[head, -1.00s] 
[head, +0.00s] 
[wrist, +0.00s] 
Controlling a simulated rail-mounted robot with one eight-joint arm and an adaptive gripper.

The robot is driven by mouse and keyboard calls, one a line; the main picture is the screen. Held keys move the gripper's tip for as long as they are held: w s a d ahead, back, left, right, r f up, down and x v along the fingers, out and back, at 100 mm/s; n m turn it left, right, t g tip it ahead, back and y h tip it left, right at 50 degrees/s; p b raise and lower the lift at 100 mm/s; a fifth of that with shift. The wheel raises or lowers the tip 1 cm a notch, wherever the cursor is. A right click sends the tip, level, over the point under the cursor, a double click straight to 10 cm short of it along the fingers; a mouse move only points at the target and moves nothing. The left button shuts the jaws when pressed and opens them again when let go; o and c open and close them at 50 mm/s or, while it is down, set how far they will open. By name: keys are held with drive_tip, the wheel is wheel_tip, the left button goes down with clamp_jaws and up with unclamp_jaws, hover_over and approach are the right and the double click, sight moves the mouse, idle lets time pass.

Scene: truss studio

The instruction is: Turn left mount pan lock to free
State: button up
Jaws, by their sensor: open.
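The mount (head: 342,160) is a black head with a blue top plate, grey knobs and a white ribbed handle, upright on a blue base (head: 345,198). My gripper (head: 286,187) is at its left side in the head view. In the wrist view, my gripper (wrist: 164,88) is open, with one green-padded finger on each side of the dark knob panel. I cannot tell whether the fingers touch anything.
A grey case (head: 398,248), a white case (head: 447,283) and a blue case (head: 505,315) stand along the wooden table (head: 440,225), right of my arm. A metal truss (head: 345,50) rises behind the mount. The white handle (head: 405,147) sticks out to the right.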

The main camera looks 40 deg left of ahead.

※ ※ ※

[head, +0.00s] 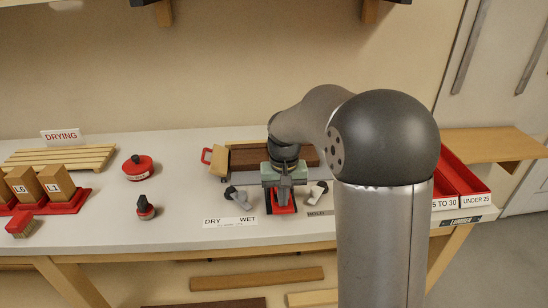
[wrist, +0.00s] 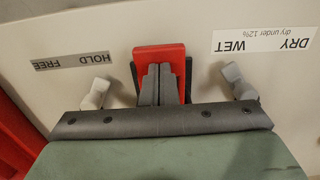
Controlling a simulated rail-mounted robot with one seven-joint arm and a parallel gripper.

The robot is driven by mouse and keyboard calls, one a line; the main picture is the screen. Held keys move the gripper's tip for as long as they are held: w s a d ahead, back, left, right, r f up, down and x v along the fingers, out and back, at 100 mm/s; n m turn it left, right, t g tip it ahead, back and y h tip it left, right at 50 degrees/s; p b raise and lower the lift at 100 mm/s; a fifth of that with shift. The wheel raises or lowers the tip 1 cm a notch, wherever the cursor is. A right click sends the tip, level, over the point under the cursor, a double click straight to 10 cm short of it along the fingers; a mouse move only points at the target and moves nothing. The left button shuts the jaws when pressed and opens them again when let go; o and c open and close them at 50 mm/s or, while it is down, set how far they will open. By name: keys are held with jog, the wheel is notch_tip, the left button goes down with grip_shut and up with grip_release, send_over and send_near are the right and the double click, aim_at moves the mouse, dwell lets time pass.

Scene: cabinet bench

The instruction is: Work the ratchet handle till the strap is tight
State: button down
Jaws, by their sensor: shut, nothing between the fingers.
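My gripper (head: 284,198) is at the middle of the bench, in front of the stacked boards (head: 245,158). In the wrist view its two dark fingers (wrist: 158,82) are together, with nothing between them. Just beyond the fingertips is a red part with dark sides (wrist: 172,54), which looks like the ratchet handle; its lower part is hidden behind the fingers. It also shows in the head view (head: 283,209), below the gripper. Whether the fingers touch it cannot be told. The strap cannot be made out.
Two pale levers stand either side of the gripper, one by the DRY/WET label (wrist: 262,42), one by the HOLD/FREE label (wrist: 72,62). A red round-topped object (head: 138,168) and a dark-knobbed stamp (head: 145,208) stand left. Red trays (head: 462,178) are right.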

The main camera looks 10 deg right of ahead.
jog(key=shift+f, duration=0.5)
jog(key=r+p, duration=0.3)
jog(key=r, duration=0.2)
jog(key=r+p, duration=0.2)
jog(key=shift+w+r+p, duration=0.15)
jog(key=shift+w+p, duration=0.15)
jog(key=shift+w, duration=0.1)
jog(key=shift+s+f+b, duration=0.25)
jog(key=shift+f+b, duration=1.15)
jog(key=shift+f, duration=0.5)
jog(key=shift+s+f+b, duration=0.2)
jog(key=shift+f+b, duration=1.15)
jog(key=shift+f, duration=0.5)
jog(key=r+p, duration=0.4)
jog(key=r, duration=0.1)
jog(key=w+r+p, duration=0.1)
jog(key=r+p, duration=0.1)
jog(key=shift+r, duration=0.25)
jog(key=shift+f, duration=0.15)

※ ※ ※

What to do =
Within the listing above, locate the line containing "The instruction is: Work" and the line containing "State: button down". Reproduce those two lines and all lines between them exactly, with nothing added.

Final result =
The instruction is: Work the ratchet handle till the strap is tight
State: button down

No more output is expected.